Major production variants occurred in several sub-series, morphing into many different configurations, such as aerial photo-recon, passenger transportation, nighttime tracking with infrared gear, target towing, anti-submarine tracking, and assault.

The Avenger received its name due to its being placed in mass production shortly after the IJN sneak attack at Pearl Harbor, HI on Dec. 7, 1941.

Prior to flying the Avenger, pilot-trainee George Bush flew several other aircraft, such as the NP-IS trainer and the Stearman N2S-3 that was known as the Yellow Peril and the Washing Machine, as numerous pilots had washed out because of it.

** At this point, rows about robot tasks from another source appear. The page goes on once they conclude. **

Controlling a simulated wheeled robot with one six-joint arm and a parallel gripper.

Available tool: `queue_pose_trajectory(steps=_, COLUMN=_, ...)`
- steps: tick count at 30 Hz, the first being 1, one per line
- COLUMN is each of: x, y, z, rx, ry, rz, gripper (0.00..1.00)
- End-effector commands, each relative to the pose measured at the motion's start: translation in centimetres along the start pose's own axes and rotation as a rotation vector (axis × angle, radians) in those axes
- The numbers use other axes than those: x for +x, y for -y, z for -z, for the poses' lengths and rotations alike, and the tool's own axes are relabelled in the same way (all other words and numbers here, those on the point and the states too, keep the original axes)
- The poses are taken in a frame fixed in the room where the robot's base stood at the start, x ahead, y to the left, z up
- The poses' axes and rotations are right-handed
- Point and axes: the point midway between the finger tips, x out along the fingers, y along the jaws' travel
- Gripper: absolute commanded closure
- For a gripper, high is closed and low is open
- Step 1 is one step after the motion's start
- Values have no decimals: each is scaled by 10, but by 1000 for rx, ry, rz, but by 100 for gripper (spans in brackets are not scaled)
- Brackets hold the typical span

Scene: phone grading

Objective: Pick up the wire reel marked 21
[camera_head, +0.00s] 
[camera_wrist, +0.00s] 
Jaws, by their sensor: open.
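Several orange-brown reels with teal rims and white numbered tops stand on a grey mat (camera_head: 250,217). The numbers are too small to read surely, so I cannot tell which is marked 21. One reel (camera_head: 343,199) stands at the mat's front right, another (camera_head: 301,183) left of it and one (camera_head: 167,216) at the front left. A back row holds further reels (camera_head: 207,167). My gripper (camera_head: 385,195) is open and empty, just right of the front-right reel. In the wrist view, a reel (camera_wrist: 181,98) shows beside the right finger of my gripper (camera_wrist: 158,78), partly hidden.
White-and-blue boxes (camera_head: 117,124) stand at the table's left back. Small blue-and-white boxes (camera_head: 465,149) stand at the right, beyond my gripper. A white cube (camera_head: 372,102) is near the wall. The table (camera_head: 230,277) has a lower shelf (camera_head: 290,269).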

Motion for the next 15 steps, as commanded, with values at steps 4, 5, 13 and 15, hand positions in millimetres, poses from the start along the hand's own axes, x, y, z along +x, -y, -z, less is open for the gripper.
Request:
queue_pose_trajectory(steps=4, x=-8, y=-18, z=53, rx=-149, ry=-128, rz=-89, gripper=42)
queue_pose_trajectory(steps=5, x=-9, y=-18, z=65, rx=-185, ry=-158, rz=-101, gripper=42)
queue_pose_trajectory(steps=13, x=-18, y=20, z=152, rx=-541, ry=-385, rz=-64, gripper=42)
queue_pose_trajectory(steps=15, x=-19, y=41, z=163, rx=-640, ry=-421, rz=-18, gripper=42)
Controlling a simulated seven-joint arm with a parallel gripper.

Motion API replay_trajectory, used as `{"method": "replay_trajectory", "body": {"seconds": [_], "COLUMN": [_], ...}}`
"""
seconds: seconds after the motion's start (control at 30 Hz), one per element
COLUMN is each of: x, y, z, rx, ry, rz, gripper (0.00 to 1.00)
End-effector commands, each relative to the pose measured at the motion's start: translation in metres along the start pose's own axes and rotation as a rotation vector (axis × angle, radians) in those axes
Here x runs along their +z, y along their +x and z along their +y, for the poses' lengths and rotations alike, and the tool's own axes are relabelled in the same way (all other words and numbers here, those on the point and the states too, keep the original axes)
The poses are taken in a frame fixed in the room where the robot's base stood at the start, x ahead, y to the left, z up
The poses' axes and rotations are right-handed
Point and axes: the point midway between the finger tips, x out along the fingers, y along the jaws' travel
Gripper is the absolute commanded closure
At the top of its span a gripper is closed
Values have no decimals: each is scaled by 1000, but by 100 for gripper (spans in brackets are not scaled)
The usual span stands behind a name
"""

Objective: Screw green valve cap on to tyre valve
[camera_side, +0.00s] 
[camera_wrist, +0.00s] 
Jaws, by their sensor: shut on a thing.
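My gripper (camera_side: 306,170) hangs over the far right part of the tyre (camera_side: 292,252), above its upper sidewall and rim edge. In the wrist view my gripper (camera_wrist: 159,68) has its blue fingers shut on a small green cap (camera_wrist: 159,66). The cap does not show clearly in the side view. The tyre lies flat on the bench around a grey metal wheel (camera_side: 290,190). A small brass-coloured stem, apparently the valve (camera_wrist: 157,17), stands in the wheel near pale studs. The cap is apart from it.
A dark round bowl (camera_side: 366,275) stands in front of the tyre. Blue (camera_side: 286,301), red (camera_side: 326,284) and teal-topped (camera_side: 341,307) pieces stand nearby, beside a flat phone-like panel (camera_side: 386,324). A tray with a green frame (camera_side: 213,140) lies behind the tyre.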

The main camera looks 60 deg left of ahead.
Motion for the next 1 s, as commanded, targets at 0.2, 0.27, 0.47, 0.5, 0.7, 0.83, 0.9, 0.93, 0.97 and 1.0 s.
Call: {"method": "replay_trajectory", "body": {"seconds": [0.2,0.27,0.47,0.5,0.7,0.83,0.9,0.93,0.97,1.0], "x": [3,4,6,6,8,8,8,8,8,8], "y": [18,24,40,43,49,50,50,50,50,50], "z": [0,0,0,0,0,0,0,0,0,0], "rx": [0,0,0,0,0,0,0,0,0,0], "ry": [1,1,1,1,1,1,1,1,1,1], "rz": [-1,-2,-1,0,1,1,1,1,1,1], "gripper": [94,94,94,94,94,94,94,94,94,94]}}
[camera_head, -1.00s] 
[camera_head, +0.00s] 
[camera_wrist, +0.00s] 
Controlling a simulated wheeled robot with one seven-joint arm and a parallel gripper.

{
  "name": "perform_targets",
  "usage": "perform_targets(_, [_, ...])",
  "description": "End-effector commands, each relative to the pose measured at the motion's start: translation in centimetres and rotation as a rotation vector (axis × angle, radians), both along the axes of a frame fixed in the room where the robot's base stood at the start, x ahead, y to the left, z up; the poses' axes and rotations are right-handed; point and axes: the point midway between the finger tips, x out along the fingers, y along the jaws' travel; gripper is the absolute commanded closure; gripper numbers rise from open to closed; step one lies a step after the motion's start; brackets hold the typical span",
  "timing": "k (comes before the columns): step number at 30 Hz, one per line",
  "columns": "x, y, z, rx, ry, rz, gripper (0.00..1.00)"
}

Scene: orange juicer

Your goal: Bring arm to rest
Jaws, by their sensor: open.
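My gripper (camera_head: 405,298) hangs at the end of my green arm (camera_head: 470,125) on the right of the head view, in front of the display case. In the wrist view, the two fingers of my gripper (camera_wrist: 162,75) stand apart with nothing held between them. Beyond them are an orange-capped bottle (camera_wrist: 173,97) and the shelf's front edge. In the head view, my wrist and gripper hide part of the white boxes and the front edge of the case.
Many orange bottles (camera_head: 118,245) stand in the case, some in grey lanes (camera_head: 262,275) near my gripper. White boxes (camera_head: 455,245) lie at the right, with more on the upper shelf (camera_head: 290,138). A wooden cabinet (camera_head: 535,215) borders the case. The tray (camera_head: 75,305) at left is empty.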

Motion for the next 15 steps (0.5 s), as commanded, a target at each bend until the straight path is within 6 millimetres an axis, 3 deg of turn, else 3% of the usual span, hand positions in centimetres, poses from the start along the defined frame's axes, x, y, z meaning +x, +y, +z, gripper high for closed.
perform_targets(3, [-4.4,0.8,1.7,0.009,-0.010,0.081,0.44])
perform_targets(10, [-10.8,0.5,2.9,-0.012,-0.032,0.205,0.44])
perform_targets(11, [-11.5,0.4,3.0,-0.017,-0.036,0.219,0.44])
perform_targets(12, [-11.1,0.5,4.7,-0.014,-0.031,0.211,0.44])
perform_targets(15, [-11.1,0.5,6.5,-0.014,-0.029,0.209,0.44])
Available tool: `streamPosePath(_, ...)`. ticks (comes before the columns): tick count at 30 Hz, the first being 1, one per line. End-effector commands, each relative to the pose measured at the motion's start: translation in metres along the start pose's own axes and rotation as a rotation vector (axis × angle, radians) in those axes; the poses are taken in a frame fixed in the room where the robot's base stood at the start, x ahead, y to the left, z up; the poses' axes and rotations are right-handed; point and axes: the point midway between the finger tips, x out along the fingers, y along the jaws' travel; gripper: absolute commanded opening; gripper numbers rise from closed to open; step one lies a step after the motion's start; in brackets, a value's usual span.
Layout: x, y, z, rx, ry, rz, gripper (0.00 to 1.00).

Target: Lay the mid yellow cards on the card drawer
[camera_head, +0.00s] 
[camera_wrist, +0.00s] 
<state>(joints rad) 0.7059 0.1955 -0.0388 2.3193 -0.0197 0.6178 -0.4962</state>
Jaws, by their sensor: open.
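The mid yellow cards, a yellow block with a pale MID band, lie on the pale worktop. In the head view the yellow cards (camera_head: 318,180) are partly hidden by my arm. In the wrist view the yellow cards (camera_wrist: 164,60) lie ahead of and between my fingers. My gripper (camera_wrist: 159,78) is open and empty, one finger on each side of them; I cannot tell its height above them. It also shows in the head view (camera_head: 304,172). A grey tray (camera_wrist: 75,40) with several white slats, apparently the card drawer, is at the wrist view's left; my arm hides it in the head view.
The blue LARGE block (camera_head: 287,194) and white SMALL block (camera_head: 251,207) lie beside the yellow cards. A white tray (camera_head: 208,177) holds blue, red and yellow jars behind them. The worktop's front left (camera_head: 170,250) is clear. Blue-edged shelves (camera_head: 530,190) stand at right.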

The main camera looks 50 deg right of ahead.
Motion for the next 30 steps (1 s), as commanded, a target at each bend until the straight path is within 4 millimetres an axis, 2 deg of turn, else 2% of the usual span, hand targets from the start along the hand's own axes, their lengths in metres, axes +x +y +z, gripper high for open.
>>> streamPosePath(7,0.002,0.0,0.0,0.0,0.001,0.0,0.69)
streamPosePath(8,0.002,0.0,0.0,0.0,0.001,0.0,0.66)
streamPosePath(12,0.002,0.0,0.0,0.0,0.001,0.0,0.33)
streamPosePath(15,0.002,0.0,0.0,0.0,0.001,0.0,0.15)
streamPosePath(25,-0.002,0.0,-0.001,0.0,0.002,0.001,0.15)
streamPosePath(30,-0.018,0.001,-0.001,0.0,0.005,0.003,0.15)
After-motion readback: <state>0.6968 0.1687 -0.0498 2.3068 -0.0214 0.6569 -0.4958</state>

Bush also had flown the Vultee Vibrator, the AT-6 Texan, and the famous F4U Corsair. He began flight school on Nov. 10, 1942, where he was termed, "An outstanding student," and made his first night flight the following Feb. 1, 1943.

After a near crash into snow and ice, Bush began the second stage of his training in Texas starting Feb. 18, 1943, excelling at airplane identification. Receiving both his coveted pilot's wings and his commission as a Navy officer on June 9, 1943, Bush shortly afterward made his initial landing on the flight deck of the aircraft carrier USS Sable.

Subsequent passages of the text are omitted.